Note: Use this setting to limit sitemap generation to a specific section of your site, or leave blank to include everything.


changeFrequently

Specifies how often a page is expected to change, helping search engines decide how frequently to crawl it.This setting is only a hint — search engines may still choose their own crawling schedule.

public ?string $changeFrequently = null;

Valid values:

  • always – updated continuously
  • hourly – updated at least once an hour
  • daily – updated at least once a day
  • weekly – updated at least once a week
  • monthly – updated at least once a month
  • yearly – updated at least once a year
  • never – not expected to change
  • null – no frequency information provided

Note: Use this to give crawlers general guidance on update frequency, not as a guarantee.


includeStaticHtml

Controls whether static .html versions of URLs are added alongside the dynamic URLs in the sitemap XML.Enable this if your site provides static HTML versions of certain pages to help search engines index both variants.

public bool $includeStaticHtml = true;

Example behavior:

  • URL: https://example.com/page
  • Added to sitemap as:

    • https://example.com/page
    • https://example.com/page.html (if enabled)

Sample output:

<?xml version="1.0" encoding="UTF-8"?>
<urlset xmlns="http://www.sitemaps.org/schemas/sitemap/0.9">
   <url>
       <loc>https://example.com/page</loc>
       <lastmod>2024-09-21T09:22:41+00:00</lastmod>
       <priority>0.80</priority>
   </url>
   <url>
       <loc>https://example.com/page.html</loc>
       <lastmod>2024-09-21T09:22:41+00:00</lastmod>
       <priority>0.80</priority>
   </url>
</urlset>

Note: The root/start URL (e.g., https://example.com/) is never appended with .html.


skipStaticHtml

Defines URL patterns where static .html versions should not be added to the sitemap.

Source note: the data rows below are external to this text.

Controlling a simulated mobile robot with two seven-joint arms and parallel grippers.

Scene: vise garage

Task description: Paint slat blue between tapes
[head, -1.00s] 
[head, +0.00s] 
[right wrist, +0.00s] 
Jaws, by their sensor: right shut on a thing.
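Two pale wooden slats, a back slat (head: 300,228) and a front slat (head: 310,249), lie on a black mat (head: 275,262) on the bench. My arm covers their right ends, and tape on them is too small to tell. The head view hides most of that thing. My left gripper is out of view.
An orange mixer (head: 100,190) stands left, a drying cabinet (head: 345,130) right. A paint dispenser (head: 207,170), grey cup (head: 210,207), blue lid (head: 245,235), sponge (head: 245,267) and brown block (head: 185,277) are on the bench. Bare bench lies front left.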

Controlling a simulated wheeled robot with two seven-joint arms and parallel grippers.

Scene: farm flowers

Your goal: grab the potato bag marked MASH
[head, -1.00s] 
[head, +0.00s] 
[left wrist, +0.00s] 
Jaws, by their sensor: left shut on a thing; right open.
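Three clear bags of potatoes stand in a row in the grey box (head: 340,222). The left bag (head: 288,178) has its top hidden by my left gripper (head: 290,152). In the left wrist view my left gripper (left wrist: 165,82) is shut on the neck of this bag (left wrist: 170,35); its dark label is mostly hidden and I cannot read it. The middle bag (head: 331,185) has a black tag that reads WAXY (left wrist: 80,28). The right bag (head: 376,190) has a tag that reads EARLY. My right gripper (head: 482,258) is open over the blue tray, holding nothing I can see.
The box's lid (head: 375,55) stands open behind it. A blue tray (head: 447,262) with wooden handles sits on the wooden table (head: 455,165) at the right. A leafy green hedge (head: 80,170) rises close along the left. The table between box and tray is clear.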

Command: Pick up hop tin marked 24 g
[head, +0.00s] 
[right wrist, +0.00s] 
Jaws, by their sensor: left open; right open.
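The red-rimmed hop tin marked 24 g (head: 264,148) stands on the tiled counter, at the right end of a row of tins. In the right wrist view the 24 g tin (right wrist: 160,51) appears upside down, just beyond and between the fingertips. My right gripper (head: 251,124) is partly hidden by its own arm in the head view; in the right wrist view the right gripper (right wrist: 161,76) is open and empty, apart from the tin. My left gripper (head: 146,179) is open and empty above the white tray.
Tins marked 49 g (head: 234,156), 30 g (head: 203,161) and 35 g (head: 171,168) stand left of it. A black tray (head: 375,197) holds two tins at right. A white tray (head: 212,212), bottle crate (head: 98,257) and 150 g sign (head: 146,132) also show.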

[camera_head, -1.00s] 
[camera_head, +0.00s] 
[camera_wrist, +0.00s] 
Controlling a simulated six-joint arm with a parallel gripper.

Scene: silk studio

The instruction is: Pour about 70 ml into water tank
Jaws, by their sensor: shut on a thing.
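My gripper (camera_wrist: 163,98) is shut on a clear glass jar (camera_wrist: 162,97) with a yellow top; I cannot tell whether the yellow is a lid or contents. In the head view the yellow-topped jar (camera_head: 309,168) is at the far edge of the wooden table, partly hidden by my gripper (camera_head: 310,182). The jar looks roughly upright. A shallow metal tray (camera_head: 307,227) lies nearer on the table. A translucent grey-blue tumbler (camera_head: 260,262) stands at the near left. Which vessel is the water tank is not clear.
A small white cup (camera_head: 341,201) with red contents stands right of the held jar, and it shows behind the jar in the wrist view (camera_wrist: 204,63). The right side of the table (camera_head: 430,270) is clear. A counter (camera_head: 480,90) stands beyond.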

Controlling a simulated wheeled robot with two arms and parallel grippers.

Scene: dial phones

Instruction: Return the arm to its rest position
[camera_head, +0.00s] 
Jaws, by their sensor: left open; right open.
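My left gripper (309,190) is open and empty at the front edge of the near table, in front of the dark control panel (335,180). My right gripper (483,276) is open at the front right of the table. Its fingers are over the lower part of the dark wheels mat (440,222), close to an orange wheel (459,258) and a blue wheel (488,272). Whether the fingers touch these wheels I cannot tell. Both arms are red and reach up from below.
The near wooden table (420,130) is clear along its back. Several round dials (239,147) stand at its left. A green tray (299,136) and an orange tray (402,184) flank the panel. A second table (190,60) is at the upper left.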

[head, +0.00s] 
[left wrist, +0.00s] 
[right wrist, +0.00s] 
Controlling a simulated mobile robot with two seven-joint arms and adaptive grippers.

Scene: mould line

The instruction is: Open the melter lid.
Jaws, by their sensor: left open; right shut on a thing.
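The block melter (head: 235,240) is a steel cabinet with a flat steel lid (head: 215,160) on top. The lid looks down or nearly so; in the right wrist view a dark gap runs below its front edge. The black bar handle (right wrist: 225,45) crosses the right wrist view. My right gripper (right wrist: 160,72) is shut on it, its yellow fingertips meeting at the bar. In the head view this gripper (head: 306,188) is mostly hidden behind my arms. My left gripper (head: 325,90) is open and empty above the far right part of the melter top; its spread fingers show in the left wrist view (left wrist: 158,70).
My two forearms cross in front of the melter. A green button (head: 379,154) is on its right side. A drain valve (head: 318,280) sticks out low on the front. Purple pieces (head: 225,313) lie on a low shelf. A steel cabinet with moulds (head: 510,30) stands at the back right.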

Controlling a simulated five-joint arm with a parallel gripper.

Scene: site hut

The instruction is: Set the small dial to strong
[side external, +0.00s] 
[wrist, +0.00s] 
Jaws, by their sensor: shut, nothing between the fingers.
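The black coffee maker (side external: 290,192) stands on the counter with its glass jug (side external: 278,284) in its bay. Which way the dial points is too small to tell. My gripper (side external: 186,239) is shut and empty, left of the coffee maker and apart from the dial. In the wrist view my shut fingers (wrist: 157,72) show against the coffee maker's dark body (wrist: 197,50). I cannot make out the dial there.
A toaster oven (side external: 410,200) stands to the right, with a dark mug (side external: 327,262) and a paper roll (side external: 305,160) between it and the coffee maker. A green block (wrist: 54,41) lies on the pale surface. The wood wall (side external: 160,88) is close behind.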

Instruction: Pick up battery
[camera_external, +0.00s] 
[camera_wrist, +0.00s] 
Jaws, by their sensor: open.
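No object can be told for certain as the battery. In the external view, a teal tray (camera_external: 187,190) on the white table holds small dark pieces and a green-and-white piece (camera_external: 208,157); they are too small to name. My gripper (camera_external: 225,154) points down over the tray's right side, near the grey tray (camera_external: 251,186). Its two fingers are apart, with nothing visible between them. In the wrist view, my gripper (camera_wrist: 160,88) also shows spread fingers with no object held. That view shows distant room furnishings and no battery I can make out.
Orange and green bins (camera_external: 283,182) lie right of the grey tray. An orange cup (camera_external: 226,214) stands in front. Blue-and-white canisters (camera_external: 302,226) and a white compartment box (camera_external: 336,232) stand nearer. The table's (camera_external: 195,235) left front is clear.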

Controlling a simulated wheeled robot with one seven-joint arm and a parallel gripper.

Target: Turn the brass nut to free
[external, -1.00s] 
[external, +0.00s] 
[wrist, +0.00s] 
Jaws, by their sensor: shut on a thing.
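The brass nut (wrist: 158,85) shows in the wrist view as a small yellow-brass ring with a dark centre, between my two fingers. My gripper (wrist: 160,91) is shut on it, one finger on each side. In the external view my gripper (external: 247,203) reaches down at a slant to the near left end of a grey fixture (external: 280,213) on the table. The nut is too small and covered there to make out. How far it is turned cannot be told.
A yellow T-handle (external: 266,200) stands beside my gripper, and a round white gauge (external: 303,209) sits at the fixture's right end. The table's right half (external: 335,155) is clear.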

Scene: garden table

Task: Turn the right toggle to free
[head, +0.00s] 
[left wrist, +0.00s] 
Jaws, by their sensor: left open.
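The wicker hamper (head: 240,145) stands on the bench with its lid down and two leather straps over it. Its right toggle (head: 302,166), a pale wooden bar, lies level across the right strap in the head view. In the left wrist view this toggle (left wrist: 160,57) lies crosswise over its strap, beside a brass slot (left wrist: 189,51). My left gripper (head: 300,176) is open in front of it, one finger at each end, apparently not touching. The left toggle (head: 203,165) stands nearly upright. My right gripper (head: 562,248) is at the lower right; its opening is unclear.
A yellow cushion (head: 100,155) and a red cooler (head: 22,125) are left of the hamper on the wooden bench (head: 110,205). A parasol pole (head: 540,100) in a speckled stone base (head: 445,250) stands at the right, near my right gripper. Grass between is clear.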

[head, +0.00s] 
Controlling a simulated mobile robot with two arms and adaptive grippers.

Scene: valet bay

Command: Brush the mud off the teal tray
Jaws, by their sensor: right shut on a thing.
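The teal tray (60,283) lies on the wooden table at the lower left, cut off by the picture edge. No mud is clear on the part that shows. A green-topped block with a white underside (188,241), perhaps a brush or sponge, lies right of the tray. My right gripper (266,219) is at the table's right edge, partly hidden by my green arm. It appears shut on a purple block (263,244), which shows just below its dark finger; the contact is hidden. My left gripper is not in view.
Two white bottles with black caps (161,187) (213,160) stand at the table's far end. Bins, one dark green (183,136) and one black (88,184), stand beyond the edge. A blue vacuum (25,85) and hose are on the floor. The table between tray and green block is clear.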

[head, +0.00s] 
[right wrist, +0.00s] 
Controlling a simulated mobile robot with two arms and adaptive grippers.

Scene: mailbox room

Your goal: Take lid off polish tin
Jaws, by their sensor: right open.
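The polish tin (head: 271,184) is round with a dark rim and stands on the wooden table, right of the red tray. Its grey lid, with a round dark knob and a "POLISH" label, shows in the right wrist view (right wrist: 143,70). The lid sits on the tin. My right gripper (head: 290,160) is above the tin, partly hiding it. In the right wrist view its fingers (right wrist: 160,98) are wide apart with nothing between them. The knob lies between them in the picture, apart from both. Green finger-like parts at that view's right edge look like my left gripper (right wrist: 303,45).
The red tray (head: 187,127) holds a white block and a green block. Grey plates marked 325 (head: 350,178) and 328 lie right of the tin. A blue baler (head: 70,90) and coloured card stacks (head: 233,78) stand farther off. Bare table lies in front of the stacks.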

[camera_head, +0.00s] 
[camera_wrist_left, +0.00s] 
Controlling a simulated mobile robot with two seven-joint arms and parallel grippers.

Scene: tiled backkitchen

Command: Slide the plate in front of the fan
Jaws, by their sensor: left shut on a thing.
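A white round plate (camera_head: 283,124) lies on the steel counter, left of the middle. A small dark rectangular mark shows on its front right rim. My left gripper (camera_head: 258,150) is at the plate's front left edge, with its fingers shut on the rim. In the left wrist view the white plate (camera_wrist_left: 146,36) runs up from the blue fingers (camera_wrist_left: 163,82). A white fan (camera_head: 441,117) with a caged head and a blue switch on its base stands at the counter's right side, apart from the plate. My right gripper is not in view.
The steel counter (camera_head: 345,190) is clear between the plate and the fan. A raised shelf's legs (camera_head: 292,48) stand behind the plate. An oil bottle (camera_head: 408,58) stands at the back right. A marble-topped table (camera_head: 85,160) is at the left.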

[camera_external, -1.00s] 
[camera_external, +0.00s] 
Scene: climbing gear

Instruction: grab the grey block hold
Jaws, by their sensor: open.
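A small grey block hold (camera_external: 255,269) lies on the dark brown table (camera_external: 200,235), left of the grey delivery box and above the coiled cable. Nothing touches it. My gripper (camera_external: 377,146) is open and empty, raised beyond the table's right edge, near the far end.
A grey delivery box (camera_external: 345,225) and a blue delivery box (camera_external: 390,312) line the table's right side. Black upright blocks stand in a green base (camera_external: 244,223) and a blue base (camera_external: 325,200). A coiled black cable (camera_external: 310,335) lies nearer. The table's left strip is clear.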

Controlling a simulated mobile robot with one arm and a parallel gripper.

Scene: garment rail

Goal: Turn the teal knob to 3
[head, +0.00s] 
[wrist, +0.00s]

Use this when certain sections (like forums, dashboards, or API docs) don't need static HTML counterparts. Any URL matching a pattern in this array will only include its dynamic URL.

public array $skipStaticHtml = [];

Pattern rules:

  • Use * as a wildcard to match any part of the URL.

Examples:

  • '*/foo/bar/*' → skips generating .html for all URLs under /foo/bar/.

Tip: This is especially useful for excluding dynamic sections that should not be indexed twice.


ignoreUrls

URLs, URL patterns, or full URLs to ignore when generating a sitemap.

This array defines specific URLs, URL patterns, or full URLs that should be ignoredwhen generating a sitemap. Ignored URLs will not be included in the sitemap XML output.

public array<int,string> $ignoreUrls = [];

Each element in the array can be:

  • A full URL to completely exclude from the sitemap.
  • A URL pattern using wildcard characters (*) to match and exclude multiple URLs.

Example:

  • */admin/login/* will match any URL containing */admin/login/* and exclude them.
  • @(^|.*\/)?scheme:\/\/.* will match any URL containing scheme://* and exclude them.

viewUrlPatterns

Mapping last modified timestamps.

This is used to map your view templates to URL patterns so the sitemap can include the last modified date for each page.

The array stores pairs of:

  • Key → the template file name (without .php, .tpl, or .twig)
  • Value → the URL pattern that corresponds to that view

This helps your sitemap know which template is responsible for which URL and when it was last updated.

public array<string,string> $viewUrlPatterns = [];

How to Use

  1. Look at your web routes.
  2. For each route, identify the view template it renders.
  3. Add an entry in $viewUrlPatterns using:

    • key = view file name
    • value = route URL

Example:

Imagine you have a blog website with the following routes:

// /app/Controllers/Http/BlogController.php

#[Route('/')]
public function index(): int
{
    return $this->view('index');
}

#[Route('/blog')]
public function blogs(): int
{
    return $this->view('blogs');
}

#[Route('/blog/author/(:username)')]
public function author(): int
{
    return $this->view('author');
}

#[Route('/blog/(:number)')]
public function blog(): int
{
    return $this->view('blog');
}

The $viewUrlPatterns array should look like this:

public array $viewUrlPatterns = [
    'index'  => '/',
    'blogs'  => '/blog',
    'author' => '/blog/author/(:username)',
    'blog'   => '/blog/(:number)'
];

Visual Guide: Routes → Views → Sitemap

Routes (web.php)                  View Templates          $viewUrlPatterns
───────────────────────────      ────────────────       ─────────────────────────
/                                index.php             'index'  => '/'
/blog                            blogs.php             'blogs'  => '/blog'
/blog/author/(:username)         author.php            'author' => '/blog/author/(:username)'
/blog/(:number)                  blog.php              'blog'   => '/blog/(:number)'

Notes:

  • Use view file names as keys (without extensions).
  • Use routes as values exactly as they appear in your routing file.
  • This lets the sitemap automatically pick the correct last modified date for each URL.